>> START DATA FOR THE TASK
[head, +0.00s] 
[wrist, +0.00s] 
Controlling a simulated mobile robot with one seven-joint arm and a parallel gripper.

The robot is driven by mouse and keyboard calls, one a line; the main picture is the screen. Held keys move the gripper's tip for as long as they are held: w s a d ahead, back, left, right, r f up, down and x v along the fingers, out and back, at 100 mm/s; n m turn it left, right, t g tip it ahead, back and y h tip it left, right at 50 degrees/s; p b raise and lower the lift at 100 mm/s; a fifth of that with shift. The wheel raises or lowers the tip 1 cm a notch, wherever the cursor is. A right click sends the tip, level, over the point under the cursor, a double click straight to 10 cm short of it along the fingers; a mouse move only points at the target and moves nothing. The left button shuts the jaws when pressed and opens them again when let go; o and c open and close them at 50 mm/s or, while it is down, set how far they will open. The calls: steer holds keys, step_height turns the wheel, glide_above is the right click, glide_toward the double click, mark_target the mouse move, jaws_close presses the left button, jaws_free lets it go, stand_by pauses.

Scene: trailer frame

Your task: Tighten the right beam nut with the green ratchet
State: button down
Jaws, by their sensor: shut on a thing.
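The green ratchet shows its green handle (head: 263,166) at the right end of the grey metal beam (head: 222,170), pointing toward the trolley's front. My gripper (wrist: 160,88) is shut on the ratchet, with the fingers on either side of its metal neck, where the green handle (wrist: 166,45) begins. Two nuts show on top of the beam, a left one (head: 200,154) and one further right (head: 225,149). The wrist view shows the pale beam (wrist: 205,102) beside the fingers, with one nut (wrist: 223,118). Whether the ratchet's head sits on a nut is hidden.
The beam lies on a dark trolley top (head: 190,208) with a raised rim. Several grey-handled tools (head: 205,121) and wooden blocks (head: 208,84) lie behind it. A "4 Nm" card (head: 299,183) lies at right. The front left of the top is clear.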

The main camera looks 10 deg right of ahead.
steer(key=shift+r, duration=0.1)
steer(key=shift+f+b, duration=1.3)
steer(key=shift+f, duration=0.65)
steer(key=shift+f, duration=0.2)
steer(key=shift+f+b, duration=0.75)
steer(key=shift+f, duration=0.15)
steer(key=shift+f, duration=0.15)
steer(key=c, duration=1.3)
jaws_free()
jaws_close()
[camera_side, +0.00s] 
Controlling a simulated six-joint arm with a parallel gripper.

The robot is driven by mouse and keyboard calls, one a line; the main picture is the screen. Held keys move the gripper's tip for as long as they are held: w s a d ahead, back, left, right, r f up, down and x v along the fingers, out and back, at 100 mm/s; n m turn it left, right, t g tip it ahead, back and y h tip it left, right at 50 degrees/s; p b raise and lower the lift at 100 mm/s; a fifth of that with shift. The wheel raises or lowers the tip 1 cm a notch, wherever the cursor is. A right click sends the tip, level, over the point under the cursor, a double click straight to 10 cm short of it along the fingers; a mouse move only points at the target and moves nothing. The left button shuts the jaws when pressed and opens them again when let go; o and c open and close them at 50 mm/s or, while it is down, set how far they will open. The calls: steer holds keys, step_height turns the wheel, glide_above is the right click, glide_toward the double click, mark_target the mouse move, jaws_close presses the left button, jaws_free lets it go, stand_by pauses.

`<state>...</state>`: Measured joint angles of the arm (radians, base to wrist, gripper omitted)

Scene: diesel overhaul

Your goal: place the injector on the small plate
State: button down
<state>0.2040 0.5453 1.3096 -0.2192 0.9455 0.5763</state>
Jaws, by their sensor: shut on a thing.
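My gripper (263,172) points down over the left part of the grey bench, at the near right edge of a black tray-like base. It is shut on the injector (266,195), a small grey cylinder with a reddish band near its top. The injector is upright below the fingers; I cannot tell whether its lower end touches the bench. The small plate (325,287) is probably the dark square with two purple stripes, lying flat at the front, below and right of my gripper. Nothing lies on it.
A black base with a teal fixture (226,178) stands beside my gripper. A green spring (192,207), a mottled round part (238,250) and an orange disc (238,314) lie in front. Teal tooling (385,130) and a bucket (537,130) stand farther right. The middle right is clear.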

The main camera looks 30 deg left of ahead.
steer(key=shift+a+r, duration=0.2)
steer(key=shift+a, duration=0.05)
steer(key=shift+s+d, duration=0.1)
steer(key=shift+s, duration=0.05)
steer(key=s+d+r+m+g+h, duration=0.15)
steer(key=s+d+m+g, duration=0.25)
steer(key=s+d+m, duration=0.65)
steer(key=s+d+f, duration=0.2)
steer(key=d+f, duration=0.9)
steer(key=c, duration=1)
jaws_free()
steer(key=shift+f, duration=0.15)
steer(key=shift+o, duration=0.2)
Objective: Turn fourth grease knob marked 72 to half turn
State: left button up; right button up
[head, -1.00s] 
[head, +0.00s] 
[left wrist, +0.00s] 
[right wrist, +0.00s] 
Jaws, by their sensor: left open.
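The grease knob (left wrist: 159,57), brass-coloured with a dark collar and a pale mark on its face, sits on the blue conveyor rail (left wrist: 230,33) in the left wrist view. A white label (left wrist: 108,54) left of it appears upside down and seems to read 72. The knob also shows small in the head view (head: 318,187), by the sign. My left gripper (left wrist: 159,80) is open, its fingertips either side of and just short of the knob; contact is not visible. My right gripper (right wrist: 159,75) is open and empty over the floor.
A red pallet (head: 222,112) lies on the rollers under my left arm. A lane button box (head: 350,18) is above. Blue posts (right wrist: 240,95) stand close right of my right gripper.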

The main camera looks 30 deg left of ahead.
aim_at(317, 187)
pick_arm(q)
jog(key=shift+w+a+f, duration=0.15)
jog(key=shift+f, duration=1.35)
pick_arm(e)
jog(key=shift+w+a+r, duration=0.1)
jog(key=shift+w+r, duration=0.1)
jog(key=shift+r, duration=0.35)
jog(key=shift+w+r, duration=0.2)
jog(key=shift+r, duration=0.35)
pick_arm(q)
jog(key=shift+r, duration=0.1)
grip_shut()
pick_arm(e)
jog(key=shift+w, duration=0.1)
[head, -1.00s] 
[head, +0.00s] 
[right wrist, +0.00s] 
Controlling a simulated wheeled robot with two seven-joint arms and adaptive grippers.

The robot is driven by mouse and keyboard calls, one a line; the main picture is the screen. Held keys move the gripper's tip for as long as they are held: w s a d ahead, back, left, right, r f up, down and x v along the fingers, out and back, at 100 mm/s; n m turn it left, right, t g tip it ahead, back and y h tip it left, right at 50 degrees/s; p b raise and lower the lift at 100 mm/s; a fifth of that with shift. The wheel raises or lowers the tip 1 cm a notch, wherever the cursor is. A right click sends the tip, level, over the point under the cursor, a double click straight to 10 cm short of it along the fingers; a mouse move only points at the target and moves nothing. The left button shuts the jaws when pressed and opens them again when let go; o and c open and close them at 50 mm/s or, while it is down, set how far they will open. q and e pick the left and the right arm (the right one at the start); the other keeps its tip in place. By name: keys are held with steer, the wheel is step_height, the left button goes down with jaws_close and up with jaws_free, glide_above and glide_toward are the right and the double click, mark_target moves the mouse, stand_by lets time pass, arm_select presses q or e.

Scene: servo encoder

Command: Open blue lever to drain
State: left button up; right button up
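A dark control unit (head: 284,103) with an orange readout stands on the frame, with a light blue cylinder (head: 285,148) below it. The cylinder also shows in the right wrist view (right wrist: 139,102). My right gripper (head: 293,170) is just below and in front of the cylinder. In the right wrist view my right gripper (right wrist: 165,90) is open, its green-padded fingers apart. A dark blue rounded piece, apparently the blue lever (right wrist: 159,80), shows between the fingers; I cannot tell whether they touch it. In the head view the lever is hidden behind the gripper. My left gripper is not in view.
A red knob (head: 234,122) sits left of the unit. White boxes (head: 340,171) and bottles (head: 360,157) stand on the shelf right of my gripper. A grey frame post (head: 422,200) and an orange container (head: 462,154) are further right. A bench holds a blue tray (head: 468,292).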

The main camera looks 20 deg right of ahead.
>> END DATA FOR THE TASK
THE EXERCISE: Print from the first line through the line that contains "Controlling a simulated mobile", please, including both, and leave out every line outside that stretch.

FULL ANSWER:
[head, +0.00s] 
[wrist, +0.00s] 
Controlling a simulated mobile robot with one seven-joint arm and a parallel gripper.

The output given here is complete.